Written instruction:
Extract the lines beginning at the one that holds "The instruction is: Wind" and ending at the final line of the material below, keeping them exact and leaving out all pictures.

Information supplied:
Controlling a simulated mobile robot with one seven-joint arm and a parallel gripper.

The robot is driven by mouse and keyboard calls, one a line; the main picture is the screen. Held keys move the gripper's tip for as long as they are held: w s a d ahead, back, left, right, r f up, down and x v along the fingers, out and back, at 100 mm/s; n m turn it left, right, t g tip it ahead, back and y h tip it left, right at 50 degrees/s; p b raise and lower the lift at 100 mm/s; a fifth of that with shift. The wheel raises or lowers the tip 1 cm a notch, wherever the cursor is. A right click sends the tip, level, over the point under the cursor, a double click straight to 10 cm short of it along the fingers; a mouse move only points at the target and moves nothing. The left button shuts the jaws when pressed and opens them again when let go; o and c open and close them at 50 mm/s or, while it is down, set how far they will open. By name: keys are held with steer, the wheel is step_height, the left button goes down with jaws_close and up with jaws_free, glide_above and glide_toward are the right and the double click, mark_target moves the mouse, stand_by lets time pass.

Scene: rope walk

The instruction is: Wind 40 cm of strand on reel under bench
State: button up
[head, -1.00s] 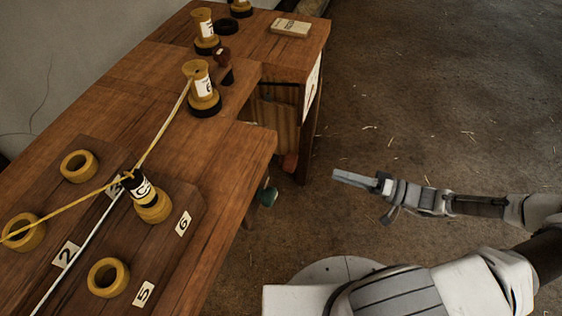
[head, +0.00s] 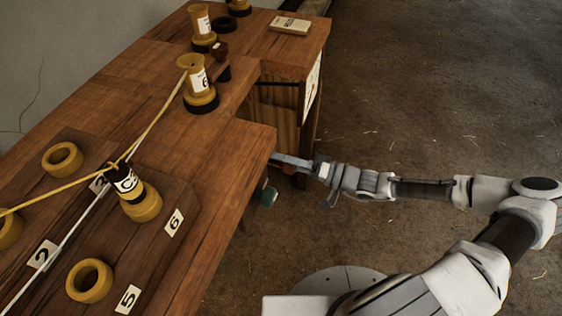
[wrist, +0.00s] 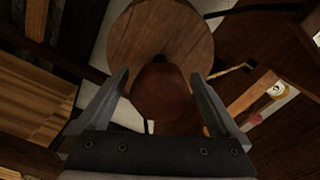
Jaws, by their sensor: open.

Task answer:
The instruction is: Wind 40 cm of strand on reel under bench
State: button up
[head, -1.00s] 
[head, +0.00s] 
[wrist, +0.00s] 
Jaws, by their sensor: open.

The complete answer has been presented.